ETF's were sexy fifteen years ago. Don't tell me about yesterday's news. Next point, fees, why would you want to pay buy and sell commissions on an S&P ETF when you can get the same thing from Vanguard or T Rowe with no commissions? Management fees for index funds are ridiculously low across the board.
About fees, Suzy Orman did all of the pikers wrong in the worst way when she started harping on fees and everyone took up that ridiculous drumbeat. Fund returns are reported net of fees and expenses, so if XYZ fund shows a net return of 6.8% but I see it has an expense ratio of 1.2% whilst fund ABC shows a net return of 5.3% and only has an expense ratio of .4%, does that mean I should give up the extra 1.5% of return because I want to spite some fund manager? Absolutely idiotic thinking.

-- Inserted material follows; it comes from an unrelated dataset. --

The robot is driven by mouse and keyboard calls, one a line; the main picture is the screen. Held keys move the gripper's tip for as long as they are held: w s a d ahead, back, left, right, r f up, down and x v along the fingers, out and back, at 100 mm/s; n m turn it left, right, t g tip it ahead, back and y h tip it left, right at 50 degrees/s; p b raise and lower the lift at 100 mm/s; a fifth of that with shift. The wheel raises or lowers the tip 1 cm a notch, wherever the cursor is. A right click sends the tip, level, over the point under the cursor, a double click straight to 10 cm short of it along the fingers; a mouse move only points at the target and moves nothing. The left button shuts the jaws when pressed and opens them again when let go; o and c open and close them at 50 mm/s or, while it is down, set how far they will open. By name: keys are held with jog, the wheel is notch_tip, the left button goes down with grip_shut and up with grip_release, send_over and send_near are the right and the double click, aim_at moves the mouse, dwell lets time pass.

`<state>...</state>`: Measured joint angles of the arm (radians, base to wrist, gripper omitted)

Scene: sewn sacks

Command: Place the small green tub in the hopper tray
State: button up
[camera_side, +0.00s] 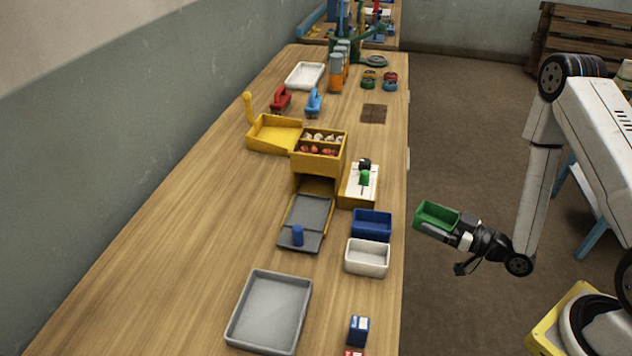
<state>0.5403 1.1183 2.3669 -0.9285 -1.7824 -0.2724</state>
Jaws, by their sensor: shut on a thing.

Yeah. Tony Robbins. Why don't you go ahead and lead us in a round of woo claps. Or woah claps, or whatever the hell it was. The man is an idiot who loves two things, talking about how great he is and how great you could be if only you were just like him, and taking money from people who want to hear about how great he is and how great you could be if only you were just like him.
I wasn't attacking you with my earlier post, I just didn't want OP steered the wrong way. I've been a broker, and I've spent the last 18 years in the 401k business. Nobody here hasn't shopped at one of our clients, or eaten or used or driven one of their products. We manage some of the biggest retirement plans in the country. This is what I do for a living.